Let’s automate the rest. It is currently August so there is only 8 months of data.
monthlist = c('January','February','March','April','May','June','July','August','September')
counter = c(2:9)
for (number in counter){
newtable <- tables[[5+2*number]][-1,] #the minus one is to get rid of the title of the columns
newtable <- newtable %>% add_column(Month = monthlist[number])

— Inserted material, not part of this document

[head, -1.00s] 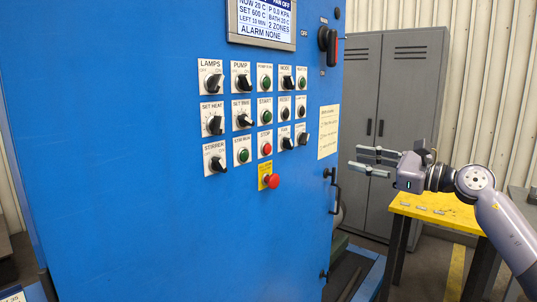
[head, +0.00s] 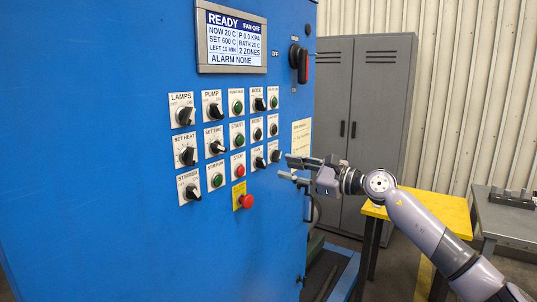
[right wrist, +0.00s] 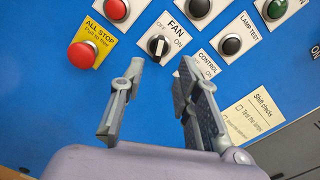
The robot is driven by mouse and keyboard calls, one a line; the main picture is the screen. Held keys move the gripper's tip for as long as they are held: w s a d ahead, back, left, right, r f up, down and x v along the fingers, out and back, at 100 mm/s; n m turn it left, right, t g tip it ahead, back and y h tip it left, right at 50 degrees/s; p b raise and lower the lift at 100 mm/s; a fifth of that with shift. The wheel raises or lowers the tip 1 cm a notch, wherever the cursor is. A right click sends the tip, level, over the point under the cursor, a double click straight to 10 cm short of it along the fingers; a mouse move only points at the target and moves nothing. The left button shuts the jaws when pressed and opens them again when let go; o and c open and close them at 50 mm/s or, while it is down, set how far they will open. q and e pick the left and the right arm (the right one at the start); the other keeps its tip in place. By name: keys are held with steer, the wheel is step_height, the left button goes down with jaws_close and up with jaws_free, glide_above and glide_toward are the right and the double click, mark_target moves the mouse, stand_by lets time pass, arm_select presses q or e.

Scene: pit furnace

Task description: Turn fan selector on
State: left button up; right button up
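The fan selector is a black knob with a white pointer line on a white plate marked FAN, OFF and ON. It shows in the right wrist view (right wrist: 158,47) and, small, in the bottom row of the panel in the head view (head: 258,162). The display (head: 232,40) reads READY and FAN OFF. My right gripper (head: 284,168) is open and empty, just in front of the lower right of the panel. In the right wrist view its two fingers (right wrist: 160,68) stand apart, with the fan knob between and beyond their tips. My left gripper is not in view.
The red all-stop button (right wrist: 82,55), the black control knob (right wrist: 207,65) and the lamp test button (right wrist: 230,44) lie close around the fan knob. A door handle (head: 314,210) sits below the gripper. A yellow table (head: 430,210) and grey lockers (head: 360,110) stand behind my right arm.

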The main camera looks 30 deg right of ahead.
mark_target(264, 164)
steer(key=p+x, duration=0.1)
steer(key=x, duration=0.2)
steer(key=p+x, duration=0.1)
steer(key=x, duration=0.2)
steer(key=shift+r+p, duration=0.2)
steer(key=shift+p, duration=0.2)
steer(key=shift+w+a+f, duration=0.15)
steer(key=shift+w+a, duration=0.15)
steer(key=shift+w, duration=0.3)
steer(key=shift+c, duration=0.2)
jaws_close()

df <- bind_rows(df,newtable)
}
## New names:
## * Casualties -> Casualties...7
## * Casualties -> Casualties...8
## New names:
## * Casualties -> Casualties...7
## * Casualties -> Casualties...8
## New names:
## * Casualties -> Casualties...7
## * Casualties -> Casualties...8
## New names:
## * Casualties -> Casualties...7
## * Casualties -> Casualties...8
## New names:
## * Casualties -> Casualties...7
## * Casualties -> Casualties...8
## New names:
## * Casualties -> Casualties...7
## * Casualties -> Casualties...8
## New names:
## * Casualties -> Casualties...7
## * Casualties -> Casualties...8
## New names:
## * Casualties -> Casualties...7
## * Casualties -> Casualties...8
## New names:
## * Casualties -> Casualties...7
## * Casualties -> Casualties...8
head(df)
## # A tibble: 6 × 9
## Date `Country and locatio… Mw `Depth (km)` MMI Notes Casualties...7
## <chr> <chr> <chr> <chr> <chr> <chr> <chr>
## 1 3[1] United States, Alask… 6.1 21.0 VI - -
## 2 6[2] New Zealand offshore… 6.2 37.1 IV - -
## 3 6[3] Croatia, Sisak-Mosla… 4.7 10.0 VIII It was an… -
## 4 6[5] Indonesia, Gorontalo… 6.1 148.0 IV - -
## 5 8[6] New Zealand offshore… 6.3 224.0 IV - -
## 6 8[7] Vanuatu, Tafea offsh… 6.1 113.0 IV - -
## # … with 2 more variables: Casualties...8 <chr>, Month <chr>
I am going to need to do some cleaning now that I have gathered the data. In the Date column there is a reference hyperlink in square brackets. Let’s get rid of that and rename it Day
df <- df %>%
mutate(
Day = str_remove_all(Date,pattern = "\\[*[0-9]*\\]")
)
Next I’d like to change all the casualty entries from NA to zero.
df <- df %>%
mutate(
Deaths = str_replace_all(Casualties...7,"\\-","0"),
Injuries = str_replace_all(Casualties...8,"\\-","0")
)
They were not actually NA but were -. Tricky!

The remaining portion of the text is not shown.